Copy everything in the listing below word for word, apart from any images.

## Material supplied

★ ★ ★ ★ ★ ★ ★

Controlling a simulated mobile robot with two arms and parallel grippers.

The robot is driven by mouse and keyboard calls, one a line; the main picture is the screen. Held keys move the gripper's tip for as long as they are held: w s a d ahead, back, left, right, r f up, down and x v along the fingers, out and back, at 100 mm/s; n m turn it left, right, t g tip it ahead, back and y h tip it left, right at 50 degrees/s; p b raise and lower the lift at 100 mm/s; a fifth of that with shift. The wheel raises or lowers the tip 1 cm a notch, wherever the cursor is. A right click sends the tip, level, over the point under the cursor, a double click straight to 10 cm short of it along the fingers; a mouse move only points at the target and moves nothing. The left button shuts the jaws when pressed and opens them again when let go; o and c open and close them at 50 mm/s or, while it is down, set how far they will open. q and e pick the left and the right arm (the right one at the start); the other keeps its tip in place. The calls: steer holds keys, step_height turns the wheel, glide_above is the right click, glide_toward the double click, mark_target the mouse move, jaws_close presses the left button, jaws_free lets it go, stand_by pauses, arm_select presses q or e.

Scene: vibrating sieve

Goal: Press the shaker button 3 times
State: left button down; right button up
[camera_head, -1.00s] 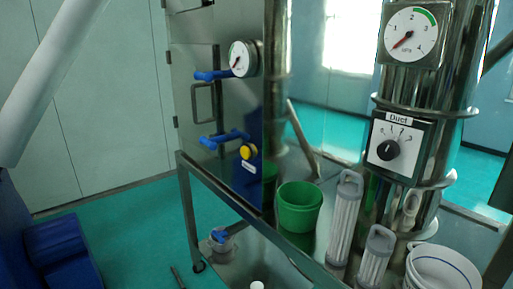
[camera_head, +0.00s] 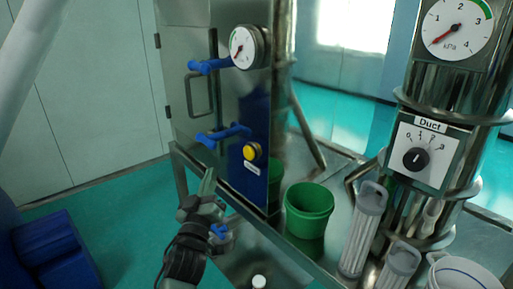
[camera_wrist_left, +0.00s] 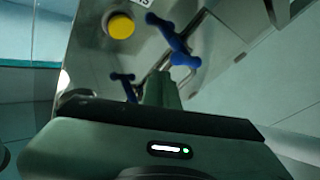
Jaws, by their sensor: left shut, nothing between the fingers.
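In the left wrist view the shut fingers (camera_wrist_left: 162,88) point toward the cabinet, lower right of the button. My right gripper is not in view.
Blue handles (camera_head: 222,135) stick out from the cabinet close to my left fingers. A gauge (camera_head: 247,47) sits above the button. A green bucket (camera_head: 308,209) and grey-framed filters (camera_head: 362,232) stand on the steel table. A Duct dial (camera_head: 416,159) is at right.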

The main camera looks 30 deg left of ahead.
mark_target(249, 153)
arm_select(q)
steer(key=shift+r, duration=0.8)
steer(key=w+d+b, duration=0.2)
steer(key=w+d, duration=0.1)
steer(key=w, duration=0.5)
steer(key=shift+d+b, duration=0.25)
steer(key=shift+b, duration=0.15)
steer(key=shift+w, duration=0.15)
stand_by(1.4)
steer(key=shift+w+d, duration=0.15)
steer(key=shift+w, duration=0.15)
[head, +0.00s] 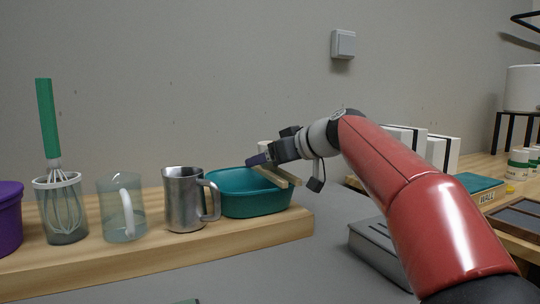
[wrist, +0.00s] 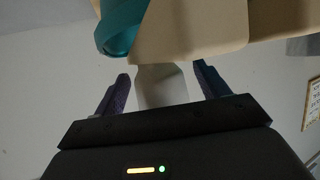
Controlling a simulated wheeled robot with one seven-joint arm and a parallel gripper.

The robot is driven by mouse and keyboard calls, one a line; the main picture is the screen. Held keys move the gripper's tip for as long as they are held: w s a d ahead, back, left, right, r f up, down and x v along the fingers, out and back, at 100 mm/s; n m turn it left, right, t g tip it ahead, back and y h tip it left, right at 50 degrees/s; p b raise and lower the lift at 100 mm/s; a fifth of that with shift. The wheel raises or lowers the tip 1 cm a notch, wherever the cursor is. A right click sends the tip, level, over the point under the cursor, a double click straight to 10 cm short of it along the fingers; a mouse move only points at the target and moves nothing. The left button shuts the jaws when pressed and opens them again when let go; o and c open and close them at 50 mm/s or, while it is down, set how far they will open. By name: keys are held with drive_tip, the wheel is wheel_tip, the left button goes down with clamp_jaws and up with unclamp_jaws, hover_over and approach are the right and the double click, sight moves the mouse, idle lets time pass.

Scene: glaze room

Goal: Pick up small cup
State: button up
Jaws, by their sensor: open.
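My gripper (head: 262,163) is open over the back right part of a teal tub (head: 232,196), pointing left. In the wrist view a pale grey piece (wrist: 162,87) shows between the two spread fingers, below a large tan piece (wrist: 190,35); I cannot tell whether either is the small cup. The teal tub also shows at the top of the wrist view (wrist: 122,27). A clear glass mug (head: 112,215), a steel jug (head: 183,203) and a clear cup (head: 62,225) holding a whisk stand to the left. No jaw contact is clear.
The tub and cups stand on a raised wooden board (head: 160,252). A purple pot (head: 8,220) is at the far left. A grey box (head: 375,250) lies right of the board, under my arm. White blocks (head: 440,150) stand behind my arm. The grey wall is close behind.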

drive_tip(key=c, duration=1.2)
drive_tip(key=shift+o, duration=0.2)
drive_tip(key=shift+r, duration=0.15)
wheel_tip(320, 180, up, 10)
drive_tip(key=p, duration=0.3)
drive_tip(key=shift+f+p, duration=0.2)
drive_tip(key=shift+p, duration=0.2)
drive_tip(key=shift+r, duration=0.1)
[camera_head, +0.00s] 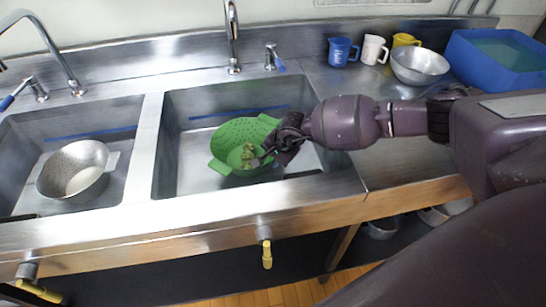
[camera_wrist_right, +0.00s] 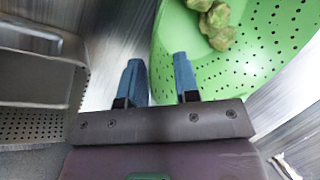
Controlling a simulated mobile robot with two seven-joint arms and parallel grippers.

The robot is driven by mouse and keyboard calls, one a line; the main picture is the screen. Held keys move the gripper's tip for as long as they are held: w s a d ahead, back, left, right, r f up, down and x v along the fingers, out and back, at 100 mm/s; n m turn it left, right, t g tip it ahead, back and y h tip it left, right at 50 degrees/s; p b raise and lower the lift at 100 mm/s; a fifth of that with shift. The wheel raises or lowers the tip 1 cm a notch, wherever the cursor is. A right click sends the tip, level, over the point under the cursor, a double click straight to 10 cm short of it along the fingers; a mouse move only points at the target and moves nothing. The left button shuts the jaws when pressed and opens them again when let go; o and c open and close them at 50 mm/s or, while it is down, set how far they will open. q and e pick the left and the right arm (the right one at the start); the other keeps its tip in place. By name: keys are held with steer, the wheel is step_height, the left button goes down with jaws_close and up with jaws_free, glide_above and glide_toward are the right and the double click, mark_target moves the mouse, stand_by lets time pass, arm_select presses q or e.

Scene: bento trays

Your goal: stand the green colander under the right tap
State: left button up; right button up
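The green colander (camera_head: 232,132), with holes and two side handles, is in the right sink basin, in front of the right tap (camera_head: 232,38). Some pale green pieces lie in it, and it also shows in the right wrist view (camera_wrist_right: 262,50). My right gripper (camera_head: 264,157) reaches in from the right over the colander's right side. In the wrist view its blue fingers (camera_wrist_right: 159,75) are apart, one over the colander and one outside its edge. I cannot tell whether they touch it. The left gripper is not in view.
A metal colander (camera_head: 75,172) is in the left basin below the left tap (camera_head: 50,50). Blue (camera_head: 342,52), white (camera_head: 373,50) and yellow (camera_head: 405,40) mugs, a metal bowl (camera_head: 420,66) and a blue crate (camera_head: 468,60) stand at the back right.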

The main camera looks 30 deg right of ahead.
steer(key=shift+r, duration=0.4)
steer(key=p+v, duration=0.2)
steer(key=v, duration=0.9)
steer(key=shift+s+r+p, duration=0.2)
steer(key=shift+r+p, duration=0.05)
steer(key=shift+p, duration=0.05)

★ ★ ★ ★ ★ ★ ★

## Completed task
Controlling a simulated mobile robot with two arms and parallel grippers.

The robot is driven by mouse and keyboard calls, one a line; the main picture is the screen. Held keys move the gripper's tip for as long as they are held: w s a d ahead, back, left, right, r f up, down and x v along the fingers, out and back, at 100 mm/s; n m turn it left, right, t g tip it ahead, back and y h tip it left, right at 50 degrees/s; p b raise and lower the lift at 100 mm/s; a fifth of that with shift. The wheel raises or lowers the tip 1 cm a notch, wherever the cursor is. A right click sends the tip, level, over the point under the cursor, a double click straight to 10 cm short of it along the fingers; a mouse move only points at the target and moves nothing. The left button shuts the jaws when pressed and opens them again when let go; o and c open and close them at 50 mm/s or, while it is down, set how far they will open. q and e pick the left and the right arm (the right one at the start); the other keeps its tip in place. The calls: steer holds keys, step_height turns the wheel, glide_above is the right click, glide_toward the double click, mark_target the mouse move, jaws_close presses the left button, jaws_free lets it go, stand_by pauses, arm_select presses q or e.

Scene: vibrating sieve

Goal: Press the shaker button 3 times
State: left button down; right button up
[camera_head, -1.00s] 
[camera_head, +0.00s] 
[camera_wrist_left, +0.00s] 
Jaws, by their sensor: left shut, nothing between the fingers.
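In the left wrist view the shut fingers (camera_wrist_left: 162,88) point toward the cabinet, lower right of the button. My right gripper is not in view.
Blue handles (camera_head: 222,135) stick out from the cabinet close to my left fingers. A gauge (camera_head: 247,47) sits above the button. A green bucket (camera_head: 308,209) and grey-framed filters (camera_head: 362,232) stand on the steel table. A Duct dial (camera_head: 416,159) is at right.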

The main camera looks 30 deg left of ahead.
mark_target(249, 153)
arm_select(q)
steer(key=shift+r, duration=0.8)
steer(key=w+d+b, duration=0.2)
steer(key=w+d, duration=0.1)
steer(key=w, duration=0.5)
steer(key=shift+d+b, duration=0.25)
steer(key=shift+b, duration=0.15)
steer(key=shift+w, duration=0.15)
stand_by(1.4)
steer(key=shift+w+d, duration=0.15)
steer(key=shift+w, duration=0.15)
[head, +0.00s] 
[wrist, +0.00s] 
Controlling a simulated wheeled robot with one seven-joint arm and a parallel gripper.

The robot is driven by mouse and keyboard calls, one a line; the main picture is the screen. Held keys move the gripper's tip for as long as they are held: w s a d ahead, back, left, right, r f up, down and x v along the fingers, out and back, at 100 mm/s; n m turn it left, right, t g tip it ahead, back and y h tip it left, right at 50 degrees/s; p b raise and lower the lift at 100 mm/s; a fifth of that with shift. The wheel raises or lowers the tip 1 cm a notch, wherever the cursor is. A right click sends the tip, level, over the point under the cursor, a double click straight to 10 cm short of it along the fingers; a mouse move only points at the target and moves nothing. The left button shuts the jaws when pressed and opens them again when let go; o and c open and close them at 50 mm/s or, while it is down, set how far they will open. By name: keys are held with drive_tip, the wheel is wheel_tip, the left button goes down with clamp_jaws and up with unclamp_jaws, hover_over and approach are the right and the double click, sight moves the mouse, idle lets time pass.

Scene: glaze room

Goal: Pick up small cup
State: button up
Jaws, by their sensor: open.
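My gripper (head: 262,163) is open over the back right part of a teal tub (head: 232,196), pointing left. In the wrist view a pale grey piece (wrist: 162,87) shows between the two spread fingers, below a large tan piece (wrist: 190,35); I cannot tell whether either is the small cup. The teal tub also shows at the top of the wrist view (wrist: 122,27). A clear glass mug (head: 112,215), a steel jug (head: 183,203) and a clear cup (head: 62,225) holding a whisk stand to the left. No jaw contact is clear.
The tub and cups stand on a raised wooden board (head: 160,252). A purple pot (head: 8,220) is at the far left. A grey box (head: 375,250) lies right of the board, under my arm. White blocks (head: 440,150) stand behind my arm. The grey wall is close behind.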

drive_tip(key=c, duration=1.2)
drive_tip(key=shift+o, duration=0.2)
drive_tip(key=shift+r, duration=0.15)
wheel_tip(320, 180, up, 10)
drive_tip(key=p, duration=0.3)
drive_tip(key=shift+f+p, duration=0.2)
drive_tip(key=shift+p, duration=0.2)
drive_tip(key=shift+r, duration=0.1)
[camera_head, +0.00s] 
[camera_wrist_right, +0.00s] 
Controlling a simulated mobile robot with two seven-joint arms and parallel grippers.

The robot is driven by mouse and keyboard calls, one a line; the main picture is the screen. Held keys move the gripper's tip for as long as they are held: w s a d ahead, back, left, right, r f up, down and x v along the fingers, out and back, at 100 mm/s; n m turn it left, right, t g tip it ahead, back and y h tip it left, right at 50 degrees/s; p b raise and lower the lift at 100 mm/s; a fifth of that with shift. The wheel raises or lowers the tip 1 cm a notch, wherever the cursor is. A right click sends the tip, level, over the point under the cursor, a double click straight to 10 cm short of it along the fingers; a mouse move only points at the target and moves nothing. The left button shuts the jaws when pressed and opens them again when let go; o and c open and close them at 50 mm/s or, while it is down, set how far they will open. q and e pick the left and the right arm (the right one at the start); the other keeps its tip in place. By name: keys are held with steer, the wheel is step_height, the left button goes down with jaws_close and up with jaws_free, glide_above and glide_toward are the right and the double click, mark_target moves the mouse, stand_by lets time pass, arm_select presses q or e.

Scene: bento trays

Your goal: stand the green colander under the right tap
State: left button up; right button up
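The green colander (camera_head: 232,132), with holes and two side handles, is in the right sink basin, in front of the right tap (camera_head: 232,38). Some pale green pieces lie in it, and it also shows in the right wrist view (camera_wrist_right: 262,50). My right gripper (camera_head: 264,157) reaches in from the right over the colander's right side. In the wrist view its blue fingers (camera_wrist_right: 159,75) are apart, one over the colander and one outside its edge. I cannot tell whether they touch it. The left gripper is not in view.
A metal colander (camera_head: 75,172) is in the left basin below the left tap (camera_head: 50,50). Blue (camera_head: 342,52), white (camera_head: 373,50) and yellow (camera_head: 405,40) mugs, a metal bowl (camera_head: 420,66) and a blue crate (camera_head: 468,60) stand at the back right.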

The main camera looks 30 deg right of ahead.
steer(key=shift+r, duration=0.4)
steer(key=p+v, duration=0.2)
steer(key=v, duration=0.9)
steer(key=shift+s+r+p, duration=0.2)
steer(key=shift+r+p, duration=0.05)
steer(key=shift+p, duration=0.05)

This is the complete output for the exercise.